[TO DO] Copy the data below exactly, omitting any picture it contains.

--- start of MATERIAL PROVIDED ---

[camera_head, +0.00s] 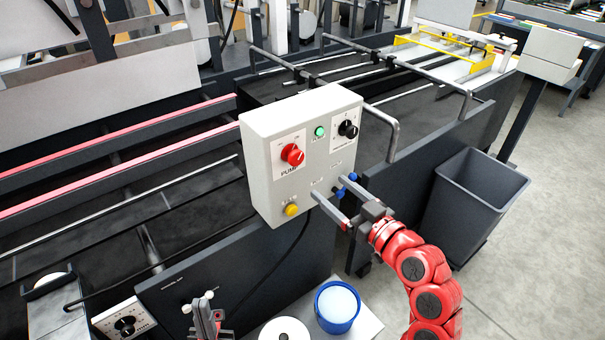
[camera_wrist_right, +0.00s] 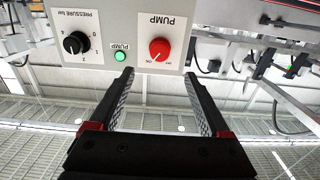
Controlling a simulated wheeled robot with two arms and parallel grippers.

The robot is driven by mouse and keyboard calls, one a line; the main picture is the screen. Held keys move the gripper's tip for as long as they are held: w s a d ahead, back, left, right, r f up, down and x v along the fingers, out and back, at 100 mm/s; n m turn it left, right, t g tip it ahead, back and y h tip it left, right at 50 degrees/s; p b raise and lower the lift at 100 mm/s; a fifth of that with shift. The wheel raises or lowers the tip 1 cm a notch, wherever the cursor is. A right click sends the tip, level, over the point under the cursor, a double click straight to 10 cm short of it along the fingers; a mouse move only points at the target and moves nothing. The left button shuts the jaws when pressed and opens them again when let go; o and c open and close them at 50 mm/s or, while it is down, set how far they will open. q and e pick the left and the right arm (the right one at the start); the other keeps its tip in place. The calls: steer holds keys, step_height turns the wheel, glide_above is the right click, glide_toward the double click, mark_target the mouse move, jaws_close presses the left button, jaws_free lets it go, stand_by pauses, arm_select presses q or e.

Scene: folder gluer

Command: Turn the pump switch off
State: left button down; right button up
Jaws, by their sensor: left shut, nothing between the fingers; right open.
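The pump switch is a red rotary knob (camera_head: 292,154) on a white plate labelled PUMP, on the front of a light grey control box (camera_head: 262,185). In the right wrist view the knob (camera_wrist_right: 159,49) appears upside down, just beyond and between the fingertips. I cannot read its setting for certain. My right gripper (camera_head: 328,188) is open and empty, in front of the box's lower right part, apart from the knob. It also shows in the right wrist view (camera_wrist_right: 157,78). My left gripper (camera_head: 204,314) is shut and empty at the bottom, low and left of the box.
A green lamp (camera_head: 319,131), a black pressure knob (camera_head: 348,129) and a yellow button (camera_head: 291,210) share the panel. A blue tub (camera_head: 337,306) and a white roll (camera_head: 284,331) stand below. A dark bin (camera_head: 478,195) stands right, beside open floor.

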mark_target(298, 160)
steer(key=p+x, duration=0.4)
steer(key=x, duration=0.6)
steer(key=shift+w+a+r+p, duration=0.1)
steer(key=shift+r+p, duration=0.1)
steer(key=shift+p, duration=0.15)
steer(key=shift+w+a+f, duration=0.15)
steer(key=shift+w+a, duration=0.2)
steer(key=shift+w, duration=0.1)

--- end of MATERIAL PROVIDED ---

[SOLUTION BELOW]
[camera_head, +0.00s] 
[camera_wrist_right, +0.00s] 
Controlling a simulated wheeled robot with two arms and parallel grippers.

The robot is driven by mouse and keyboard calls, one a line; the main picture is the screen. Held keys move the gripper's tip for as long as they are held: w s a d ahead, back, left, right, r f up, down and x v along the fingers, out and back, at 100 mm/s; n m turn it left, right, t g tip it ahead, back and y h tip it left, right at 50 degrees/s; p b raise and lower the lift at 100 mm/s; a fifth of that with shift. The wheel raises or lowers the tip 1 cm a notch, wherever the cursor is. A right click sends the tip, level, over the point under the cursor, a double click straight to 10 cm short of it along the fingers; a mouse move only points at the target and moves nothing. The left button shuts the jaws when pressed and opens them again when let go; o and c open and close them at 50 mm/s or, while it is down, set how far they will open. q and e pick the left and the right arm (the right one at the start); the other keeps its tip in place. The calls: steer holds keys, step_height turns the wheel, glide_above is the right click, glide_toward the double click, mark_target the mouse move, jaws_close presses the left button, jaws_free lets it go, stand_by pauses, arm_select presses q or e.

Scene: folder gluer

Command: Turn the pump switch off
State: left button down; right button up
Jaws, by their sensor: left shut, nothing between the fingers; right open.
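The pump switch is a red rotary knob (camera_head: 292,154) on a white plate labelled PUMP, on the front of a light grey control box (camera_head: 262,185). In the right wrist view the knob (camera_wrist_right: 159,49) appears upside down, just beyond and between the fingertips. I cannot read its setting for certain. My right gripper (camera_head: 328,188) is open and empty, in front of the box's lower right part, apart from the knob. It also shows in the right wrist view (camera_wrist_right: 157,78). My left gripper (camera_head: 204,314) is shut and empty at the bottom, low and left of the box.
A green lamp (camera_head: 319,131), a black pressure knob (camera_head: 348,129) and a yellow button (camera_head: 291,210) share the panel. A blue tub (camera_head: 337,306) and a white roll (camera_head: 284,331) stand below. A dark bin (camera_head: 478,195) stands right, beside open floor.

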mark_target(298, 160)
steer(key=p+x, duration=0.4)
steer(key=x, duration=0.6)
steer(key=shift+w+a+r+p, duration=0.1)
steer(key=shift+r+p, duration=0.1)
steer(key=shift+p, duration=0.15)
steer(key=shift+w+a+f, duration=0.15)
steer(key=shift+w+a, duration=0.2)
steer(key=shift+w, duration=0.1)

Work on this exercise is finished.